Capitán América: Civil War es poco efectiva en sus aspectos serios, no sólo en los ideológicos ya mencionados, sino también en los de relaciones humanas. Carece de la calidez entrañable con la que Rogers era presentado en la primera película y de la soledad de desplazado que irradiaba en la segunda. Al mismo tiempo, Stark no es el ingenioso e irónico playboy de antes, sino alguien más traumatizado y lúgubre (igualmente redimido por Robert Downey Jr, brillante como de costumbre). Pero si en estos aspectos tambalea un poco, en el plano del mero entretenimiento es tal vez uno de los films más divertidos y espectaculares de Marvel Studios, sólo comparable con la casi perfecta Guardianes de la galaxia (James Gunn, 2014). Las batallas entre los numerosos héroes son coreografías aceleradas, que intercalan efectos especiales de última generación con acrobacias intrincadas y una edición vertiginosa pero clara. A pesar de que los personajes son más numerosos que nunca, no se amontonan y se estorban como en La era de Ultrón, sino que asumen roles primarios y secundarios sin conflictos jerárquicos, y, de hecho, algunos de los secundarios terminan siendo lo mejor del film. Paul Rudd, en sus escasos minutos como Ant-Man, consigue las mayores risas de la película, y el ignoto Tom Holland resulta ser el Hombre Araña más divertido que se recuerde.

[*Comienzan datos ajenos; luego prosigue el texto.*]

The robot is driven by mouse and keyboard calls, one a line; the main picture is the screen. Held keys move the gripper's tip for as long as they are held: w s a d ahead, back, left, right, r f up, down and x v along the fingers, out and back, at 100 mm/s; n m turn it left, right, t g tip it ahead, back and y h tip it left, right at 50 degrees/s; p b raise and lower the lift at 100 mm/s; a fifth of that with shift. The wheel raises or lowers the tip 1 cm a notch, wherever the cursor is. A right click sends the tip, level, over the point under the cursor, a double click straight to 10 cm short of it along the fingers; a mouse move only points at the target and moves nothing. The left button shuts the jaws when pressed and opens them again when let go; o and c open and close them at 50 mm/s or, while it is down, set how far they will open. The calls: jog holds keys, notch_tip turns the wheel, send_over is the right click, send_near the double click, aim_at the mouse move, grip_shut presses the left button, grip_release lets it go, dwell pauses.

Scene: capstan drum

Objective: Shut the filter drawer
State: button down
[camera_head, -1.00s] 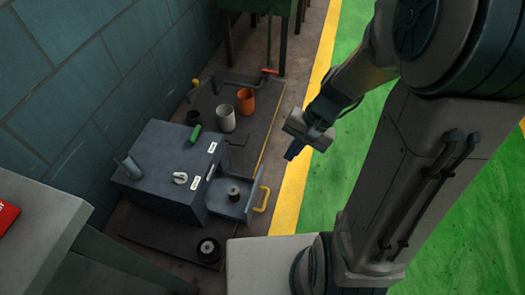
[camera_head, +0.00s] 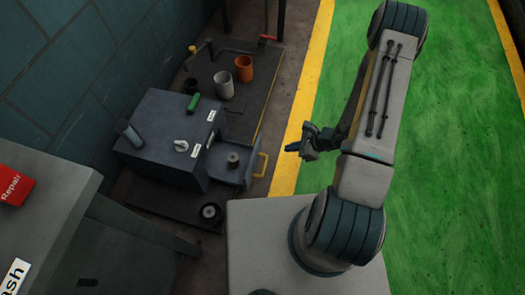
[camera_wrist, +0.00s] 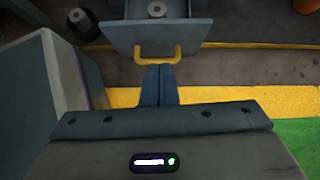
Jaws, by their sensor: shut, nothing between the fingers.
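The filter drawer (camera_head: 244,174) sticks out of the right side of a blue-grey cabinet (camera_head: 158,146), with a dark cylindrical piece (camera_head: 233,160) inside it. Its yellow handle (camera_head: 261,165) faces my arm. In the wrist view the drawer front (camera_wrist: 119,40) and its yellow handle (camera_wrist: 144,58) are ahead of the fingers. My gripper (camera_head: 289,148) is shut and empty, to the right of the handle in the head view. In the wrist view the shut fingertips (camera_wrist: 159,70) appear just below the handle; whether they touch it I cannot tell.
A white cup (camera_head: 223,84) and an orange cup (camera_head: 244,68) stand on the dark platform behind the cabinet. A black round part (camera_head: 211,213) lies in front. A grey bench (camera_head: 50,215) is at left. The green floor (camera_head: 440,150) is clear.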

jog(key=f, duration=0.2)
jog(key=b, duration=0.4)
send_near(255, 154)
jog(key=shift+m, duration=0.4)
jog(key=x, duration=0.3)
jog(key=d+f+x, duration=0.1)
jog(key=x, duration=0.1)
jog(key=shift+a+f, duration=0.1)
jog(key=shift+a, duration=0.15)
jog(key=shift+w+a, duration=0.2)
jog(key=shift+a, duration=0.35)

Hay muchos personajes nuevos, o casi, y una concepción visual general más próxima que nunca a las viñetas de cómic: los hermanos Russo dirigen con mucho mejor sentido dinámico que en la ocasionalmente abrumadora y estirada Soldado de invierno. Pero, sobre todo, Capitán América: Civil War realiza a la perfección la difícil tarea mencionada al comienzo: les aporta aire fresco a unas franquicias tan enormes y sobreproducidas que cada pequeño paso atrás resonaba como una estrepitosa caída. Ese era el objetivo principal, y la película lo cumple con creces. Lo demás son quejas de los que nunca estamos conformes con nada.